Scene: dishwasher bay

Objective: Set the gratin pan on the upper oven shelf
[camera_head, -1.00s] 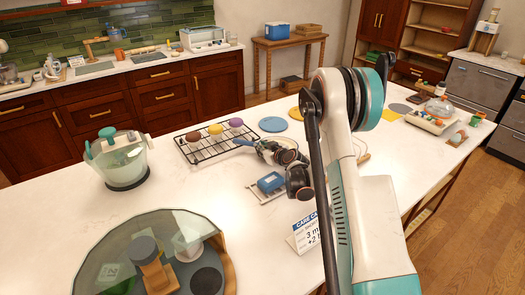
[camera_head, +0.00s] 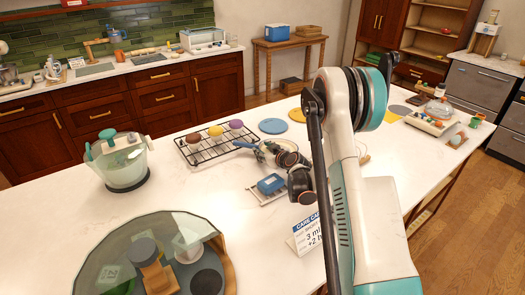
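My gripper (camera_head: 284,156) is low over the middle of the white counter, small and partly hidden by my own arm. Its fingers are at a round, pale-centred dish (camera_head: 266,150) with a blue handle-like part (camera_head: 244,144) reaching left. I cannot tell whether this is the gratin pan, nor whether the fingers touch it or are open or shut. An oven with an upper shelf cannot be made out. Grey appliance fronts (camera_head: 478,92) stand at the far right, closed.
A black wire rack (camera_head: 208,152) with three cupcakes lies left of my gripper. A blue block on a small tray (camera_head: 270,184), a care card (camera_head: 307,236) and a glass-covered round stand (camera_head: 90,255) are nearer. Counter between is clear.

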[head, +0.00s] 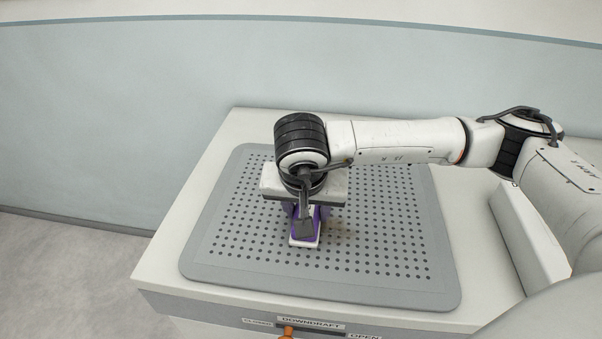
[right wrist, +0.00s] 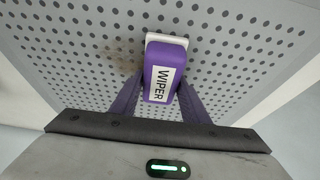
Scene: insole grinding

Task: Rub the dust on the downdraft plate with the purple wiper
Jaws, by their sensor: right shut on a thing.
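The purple wiper (head: 296,241) has a white base and is partly hidden under my right gripper (head: 305,215) in the head view. In the right wrist view the wiper (right wrist: 160,60) shows its "WIPER" label, and my right gripper (right wrist: 158,100) is shut on its sides. The wiper is at the middle of the grey perforated downdraft plate (head: 222,250); whether it touches the plate is hard to tell. A faint brown dust patch (head: 338,233) lies just right of the wiper. It also shows left of the wiper in the right wrist view (right wrist: 122,52). My left gripper is not in view.
The plate lies on a pale bench (head: 165,262). An orange lever (head: 288,330) is on the bench's front panel by the "DOWNDRAFT" and "OPEN" labels. The plate around the wiper is free of other objects. A wall (head: 120,110) stands behind.

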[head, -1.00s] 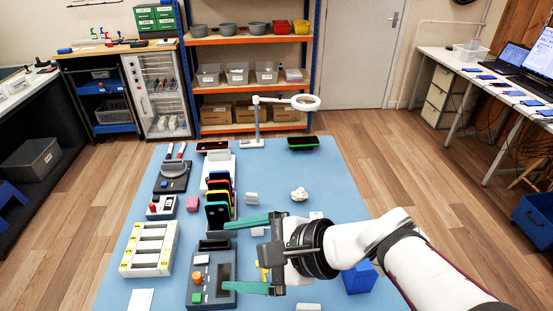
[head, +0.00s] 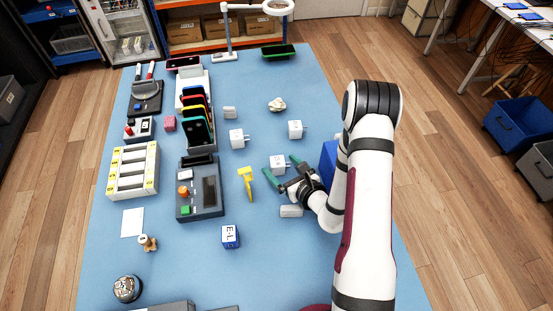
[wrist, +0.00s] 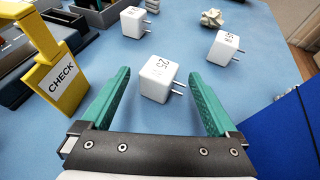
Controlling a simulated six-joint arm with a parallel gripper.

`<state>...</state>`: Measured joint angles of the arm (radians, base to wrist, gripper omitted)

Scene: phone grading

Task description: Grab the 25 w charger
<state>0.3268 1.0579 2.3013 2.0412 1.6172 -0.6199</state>
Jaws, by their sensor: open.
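The 25 W charger is a white cube plug (wrist: 158,78) with "25" printed on top and two metal prongs pointing right. In the wrist view it lies between and just beyond the teal fingertips of my gripper (wrist: 160,85), which is open and empty. The head view also shows this charger (head: 280,163) on the blue mat, beside my gripper (head: 288,172). Another white charger (wrist: 135,22) stands farther off to the left. A third white charger (wrist: 224,47), its print looking like "65", stands to the right.
A yellow "CHECK" sign (wrist: 60,80) stands left of my gripper. A blue box (head: 328,160) is close on its right. A grey device with buttons (head: 199,190) and a rack of phones (head: 198,122) lie left. A crumpled white piece (head: 277,104) lies behind.

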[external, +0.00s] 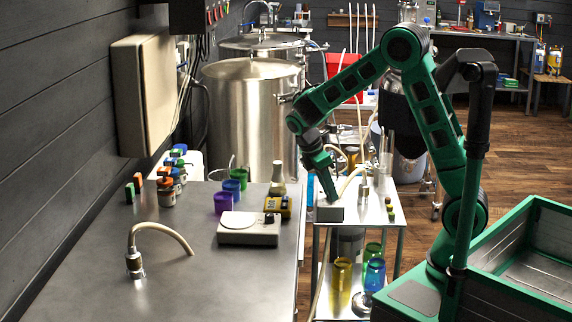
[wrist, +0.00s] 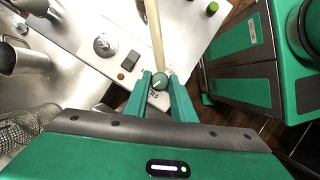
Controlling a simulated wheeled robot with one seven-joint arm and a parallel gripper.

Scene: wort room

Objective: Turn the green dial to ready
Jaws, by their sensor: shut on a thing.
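The green dial (wrist: 160,82) sits on a pale panel in the wrist view, with a light pointer line on its face. Dark lettering shows beside it, partly hidden and too small to read fully. My gripper (wrist: 161,78) has its two green fingers on either side of the dial, shut on it. In the external view my gripper (external: 330,198) reaches down to a small grey box (external: 328,214) on the steel cart; the dial itself is hidden there. I cannot tell which label the pointer faces.
A pale hose (wrist: 154,30) runs close beyond the dial. A dark rocker switch (wrist: 130,60) and a round metal fitting (wrist: 105,44) are nearby. Metal cups (wrist: 22,58) stand at left. The steel bench (external: 195,270) left of the cart holds a white scale (external: 248,229) and coloured cups.

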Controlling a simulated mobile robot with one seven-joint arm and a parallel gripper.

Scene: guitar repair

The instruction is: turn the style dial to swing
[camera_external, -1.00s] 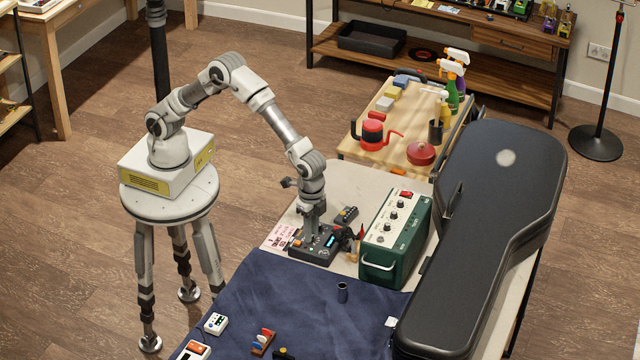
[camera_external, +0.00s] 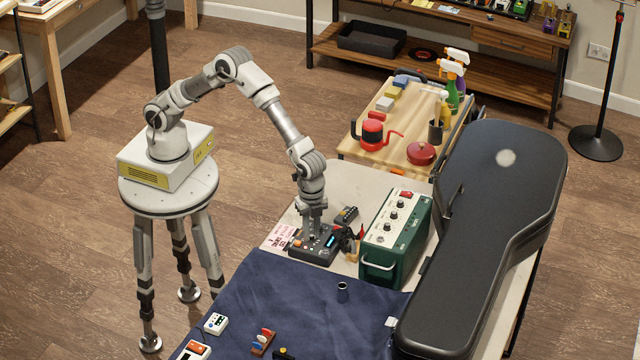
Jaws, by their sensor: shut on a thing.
________________________________________
**WHAT TO WORK ON**
Point out every line holding the string "seven" and copy it.

**OUTPUT OF THE TASK**
Controlling a simulated wheeled robot with one seven-joint arm and a parallel gripper.
Controlling a simulated mobile robot with one seven-joint arm and a parallel gripper.

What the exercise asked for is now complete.